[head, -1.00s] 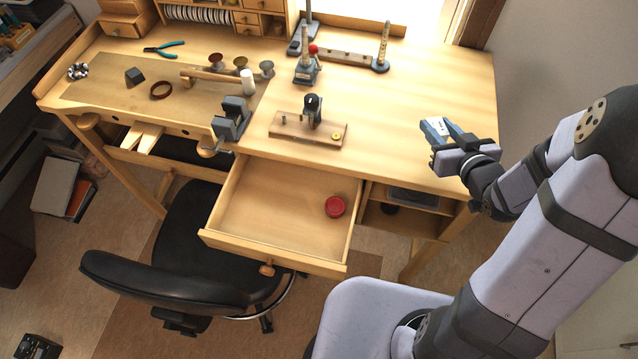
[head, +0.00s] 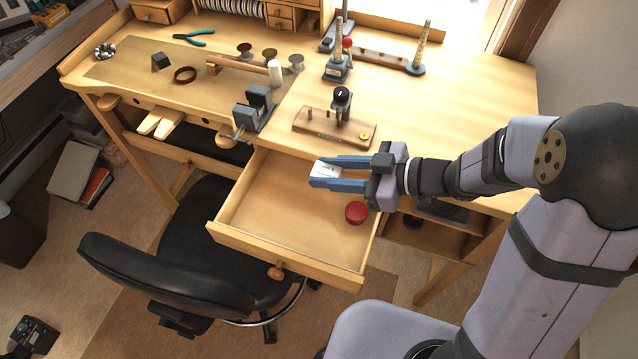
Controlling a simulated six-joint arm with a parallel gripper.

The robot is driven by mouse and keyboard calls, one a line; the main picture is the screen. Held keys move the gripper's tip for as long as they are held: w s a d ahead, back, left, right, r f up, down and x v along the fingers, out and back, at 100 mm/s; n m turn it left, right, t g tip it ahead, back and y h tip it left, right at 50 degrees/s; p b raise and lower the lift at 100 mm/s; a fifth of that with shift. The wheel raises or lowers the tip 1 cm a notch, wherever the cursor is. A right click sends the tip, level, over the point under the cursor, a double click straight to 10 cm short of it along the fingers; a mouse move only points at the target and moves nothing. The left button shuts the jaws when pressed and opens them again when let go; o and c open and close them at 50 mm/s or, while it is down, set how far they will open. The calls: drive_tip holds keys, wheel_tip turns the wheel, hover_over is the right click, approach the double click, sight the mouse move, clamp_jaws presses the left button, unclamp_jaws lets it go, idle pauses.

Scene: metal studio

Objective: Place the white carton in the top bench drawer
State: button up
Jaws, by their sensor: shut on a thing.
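My gripper (head: 322,174) reaches in from the right and is shut on the white carton (head: 326,170), which sits between its blue fingertips. Gripper and carton are over the back part of the open top bench drawer (head: 262,205). The carton appears to be above the drawer floor, near the bench's front edge; its exact height is hard to tell. The drawer is pulled out and holds a round red container (head: 356,212) at its right side, below my gripper in the picture.
On the bench top (head: 450,110), a wooden board with a black-knobbed tool (head: 336,130) stands just behind the gripper. A vise (head: 254,110) is clamped at the front edge, left of the drawer. A black chair (head: 170,280) stands in front. The bench top's right side is clear.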

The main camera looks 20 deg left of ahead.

□ □ □ □

Problem:
Copy the material shown above in full and exactly. Skip the pictures.

The reply:
[head, -1.00s] 
[head, +0.00s] 
Controlling a simulated six-joint arm with a parallel gripper.

The robot is driven by mouse and keyboard calls, one a line; the main picture is the screen. Held keys move the gripper's tip for as long as they are held: w s a d ahead, back, left, right, r f up, down and x v along the fingers, out and back, at 100 mm/s; n m turn it left, right, t g tip it ahead, back and y h tip it left, right at 50 degrees/s; p b raise and lower the lift at 100 mm/s; a fifth of that with shift. The wheel raises or lowers the tip 1 cm a notch, wherever the cursor is. A right click sends the tip, level, over the point under the cursor, a double click straight to 10 cm short of it along the fingers; a mouse move only points at the target and moves nothing. The left button shuts the jaws when pressed and opens them again when let go; o and c open and close them at 50 mm/s or, while it is down, set how far they will open. The calls: drive_tip holds keys, wheel_tip turns the wheel, hover_over is the right click, approach the double click, sight the mouse move, clamp_jaws presses the left button, unclamp_jaws lets it go, idle pauses.

Scene: metal studio

Objective: Place the white carton in the top bench drawer
State: button up
Jaws, by their sensor: shut on a thing.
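My gripper (head: 322,174) reaches in from the right and is shut on the white carton (head: 326,170), which sits between its blue fingertips. Gripper and carton are over the back part of the open top bench drawer (head: 262,205). The carton appears to be above the drawer floor, near the bench's front edge; its exact height is hard to tell. The drawer is pulled out and holds a round red container (head: 356,212) at its right side, below my gripper in the picture.
On the bench top (head: 450,110), a wooden board with a black-knobbed tool (head: 336,130) stands just behind the gripper. A vise (head: 254,110) is clamped at the front edge, left of the drawer. A black chair (head: 170,280) stands in front. The bench top's right side is clear.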

The main camera looks 20 deg left of ahead.

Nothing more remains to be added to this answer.